* [Written exercise] A precise retyping is required of every line from the one containing "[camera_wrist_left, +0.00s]" down to the one containing "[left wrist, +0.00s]", both included, and of no other line.

* [Record list]
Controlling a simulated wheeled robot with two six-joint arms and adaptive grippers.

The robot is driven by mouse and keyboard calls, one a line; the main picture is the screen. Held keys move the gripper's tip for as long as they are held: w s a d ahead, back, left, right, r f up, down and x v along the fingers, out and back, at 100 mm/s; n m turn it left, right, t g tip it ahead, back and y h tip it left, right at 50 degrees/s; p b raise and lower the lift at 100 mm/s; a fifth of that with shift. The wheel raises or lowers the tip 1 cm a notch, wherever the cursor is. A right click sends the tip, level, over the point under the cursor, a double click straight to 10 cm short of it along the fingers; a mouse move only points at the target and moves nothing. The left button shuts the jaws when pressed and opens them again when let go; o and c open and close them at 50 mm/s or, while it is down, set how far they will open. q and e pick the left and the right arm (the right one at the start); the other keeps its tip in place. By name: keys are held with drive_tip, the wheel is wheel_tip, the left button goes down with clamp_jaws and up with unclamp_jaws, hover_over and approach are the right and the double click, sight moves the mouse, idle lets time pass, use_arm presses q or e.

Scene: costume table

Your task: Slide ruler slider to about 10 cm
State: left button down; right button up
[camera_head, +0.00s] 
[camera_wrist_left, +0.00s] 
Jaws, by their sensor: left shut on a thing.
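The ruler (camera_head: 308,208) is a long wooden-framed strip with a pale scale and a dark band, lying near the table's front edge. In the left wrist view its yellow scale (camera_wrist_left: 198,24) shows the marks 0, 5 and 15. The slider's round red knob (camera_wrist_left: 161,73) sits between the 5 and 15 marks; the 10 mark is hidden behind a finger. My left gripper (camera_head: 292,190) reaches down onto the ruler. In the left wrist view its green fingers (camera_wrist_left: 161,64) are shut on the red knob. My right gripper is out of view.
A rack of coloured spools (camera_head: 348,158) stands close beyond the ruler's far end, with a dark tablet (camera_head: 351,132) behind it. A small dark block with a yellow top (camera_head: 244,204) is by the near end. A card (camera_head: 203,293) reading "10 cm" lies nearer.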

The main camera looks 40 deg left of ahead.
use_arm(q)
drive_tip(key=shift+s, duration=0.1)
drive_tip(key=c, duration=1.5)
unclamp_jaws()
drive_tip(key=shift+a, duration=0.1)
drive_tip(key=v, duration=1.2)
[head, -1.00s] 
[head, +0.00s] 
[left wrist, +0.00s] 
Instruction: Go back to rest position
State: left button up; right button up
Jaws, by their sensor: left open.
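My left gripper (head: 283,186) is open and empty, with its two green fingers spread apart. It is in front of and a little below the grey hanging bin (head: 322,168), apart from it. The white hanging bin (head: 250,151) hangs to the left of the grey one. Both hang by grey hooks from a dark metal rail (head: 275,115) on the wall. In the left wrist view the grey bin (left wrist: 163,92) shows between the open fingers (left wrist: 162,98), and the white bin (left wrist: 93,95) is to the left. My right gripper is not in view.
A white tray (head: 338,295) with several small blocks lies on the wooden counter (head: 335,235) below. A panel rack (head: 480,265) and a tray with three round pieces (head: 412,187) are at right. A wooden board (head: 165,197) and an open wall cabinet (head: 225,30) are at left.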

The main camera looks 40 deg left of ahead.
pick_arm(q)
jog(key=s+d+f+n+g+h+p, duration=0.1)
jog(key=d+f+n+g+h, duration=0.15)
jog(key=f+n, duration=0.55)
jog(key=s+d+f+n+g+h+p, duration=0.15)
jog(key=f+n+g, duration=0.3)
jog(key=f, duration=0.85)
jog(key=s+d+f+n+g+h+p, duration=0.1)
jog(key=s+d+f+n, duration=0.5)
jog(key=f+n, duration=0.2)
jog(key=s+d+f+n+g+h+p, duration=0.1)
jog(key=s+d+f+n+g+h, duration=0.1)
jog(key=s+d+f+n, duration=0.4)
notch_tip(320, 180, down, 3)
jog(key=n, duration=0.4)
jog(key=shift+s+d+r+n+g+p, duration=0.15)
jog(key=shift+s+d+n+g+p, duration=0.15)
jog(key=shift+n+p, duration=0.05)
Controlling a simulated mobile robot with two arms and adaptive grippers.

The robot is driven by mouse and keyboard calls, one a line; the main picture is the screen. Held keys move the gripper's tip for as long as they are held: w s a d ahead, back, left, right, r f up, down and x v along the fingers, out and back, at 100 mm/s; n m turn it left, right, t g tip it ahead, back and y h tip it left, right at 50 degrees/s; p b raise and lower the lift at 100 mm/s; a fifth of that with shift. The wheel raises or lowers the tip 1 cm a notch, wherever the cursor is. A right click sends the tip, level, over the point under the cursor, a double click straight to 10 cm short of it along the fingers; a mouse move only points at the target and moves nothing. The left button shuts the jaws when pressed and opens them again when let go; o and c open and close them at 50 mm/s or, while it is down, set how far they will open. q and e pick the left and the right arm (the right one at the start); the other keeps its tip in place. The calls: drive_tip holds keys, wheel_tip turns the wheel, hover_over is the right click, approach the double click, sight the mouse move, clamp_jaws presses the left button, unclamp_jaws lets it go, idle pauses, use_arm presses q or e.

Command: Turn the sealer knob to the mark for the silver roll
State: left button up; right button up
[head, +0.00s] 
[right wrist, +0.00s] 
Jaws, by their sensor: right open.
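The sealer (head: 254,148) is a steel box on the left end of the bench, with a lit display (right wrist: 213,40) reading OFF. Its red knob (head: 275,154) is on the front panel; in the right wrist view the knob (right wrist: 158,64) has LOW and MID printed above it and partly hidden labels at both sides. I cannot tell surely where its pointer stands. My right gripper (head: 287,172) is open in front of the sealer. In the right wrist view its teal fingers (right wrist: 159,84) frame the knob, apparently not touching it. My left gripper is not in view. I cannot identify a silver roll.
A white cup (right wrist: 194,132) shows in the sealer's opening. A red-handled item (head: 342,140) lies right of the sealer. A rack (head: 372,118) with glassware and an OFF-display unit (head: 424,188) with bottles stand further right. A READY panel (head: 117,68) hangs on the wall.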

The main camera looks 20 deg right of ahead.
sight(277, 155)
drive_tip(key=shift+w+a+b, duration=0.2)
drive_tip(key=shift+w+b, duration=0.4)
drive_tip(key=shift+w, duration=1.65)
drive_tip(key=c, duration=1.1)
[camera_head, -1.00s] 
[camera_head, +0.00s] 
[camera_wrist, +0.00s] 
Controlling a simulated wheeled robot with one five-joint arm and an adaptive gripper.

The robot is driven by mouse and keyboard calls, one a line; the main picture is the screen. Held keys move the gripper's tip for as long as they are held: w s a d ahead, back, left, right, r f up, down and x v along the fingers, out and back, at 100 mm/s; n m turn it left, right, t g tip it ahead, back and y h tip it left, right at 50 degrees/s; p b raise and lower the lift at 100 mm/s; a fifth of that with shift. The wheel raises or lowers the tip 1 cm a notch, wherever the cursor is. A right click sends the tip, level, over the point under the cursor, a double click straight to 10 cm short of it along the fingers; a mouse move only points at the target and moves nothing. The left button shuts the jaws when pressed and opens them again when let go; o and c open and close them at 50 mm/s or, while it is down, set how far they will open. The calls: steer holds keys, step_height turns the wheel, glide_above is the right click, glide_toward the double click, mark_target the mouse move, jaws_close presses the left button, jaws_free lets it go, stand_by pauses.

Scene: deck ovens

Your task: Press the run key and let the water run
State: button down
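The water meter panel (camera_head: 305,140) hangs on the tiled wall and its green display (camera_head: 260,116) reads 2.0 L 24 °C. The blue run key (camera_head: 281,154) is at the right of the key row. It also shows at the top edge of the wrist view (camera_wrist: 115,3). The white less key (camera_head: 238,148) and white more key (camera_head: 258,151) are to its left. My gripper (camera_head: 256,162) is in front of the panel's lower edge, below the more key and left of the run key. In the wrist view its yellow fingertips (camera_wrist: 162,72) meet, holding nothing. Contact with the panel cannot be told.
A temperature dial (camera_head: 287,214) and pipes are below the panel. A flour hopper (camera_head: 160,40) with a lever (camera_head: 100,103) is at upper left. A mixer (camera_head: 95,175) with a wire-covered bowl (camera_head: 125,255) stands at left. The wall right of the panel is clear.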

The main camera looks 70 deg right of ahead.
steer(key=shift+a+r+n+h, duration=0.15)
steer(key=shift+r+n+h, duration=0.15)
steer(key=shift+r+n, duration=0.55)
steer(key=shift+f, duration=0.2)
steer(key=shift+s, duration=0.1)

* [Expected answer]
[camera_wrist_left, +0.00s] 
Jaws, by their sensor: left shut on a thing.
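The ruler (camera_head: 308,208) is a long wooden-framed strip with a pale scale and a dark band, lying near the table's front edge. In the left wrist view its yellow scale (camera_wrist_left: 198,24) shows the marks 0, 5 and 15. The slider's round red knob (camera_wrist_left: 161,73) sits between the 5 and 15 marks; the 10 mark is hidden behind a finger. My left gripper (camera_head: 292,190) reaches down onto the ruler. In the left wrist view its green fingers (camera_wrist_left: 161,64) are shut on the red knob. My right gripper is out of view.
A rack of coloured spools (camera_head: 348,158) stands close beyond the ruler's far end, with a dark tablet (camera_head: 351,132) behind it. A small dark block with a yellow top (camera_head: 244,204) is by the near end. A card (camera_head: 203,293) reading "10 cm" lies nearer.

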The main camera looks 40 deg left of ahead.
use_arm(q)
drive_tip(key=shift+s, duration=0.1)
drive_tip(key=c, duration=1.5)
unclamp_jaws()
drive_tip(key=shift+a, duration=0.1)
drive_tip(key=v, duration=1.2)
[head, -1.00s] 
[head, +0.00s] 
[left wrist, +0.00s] 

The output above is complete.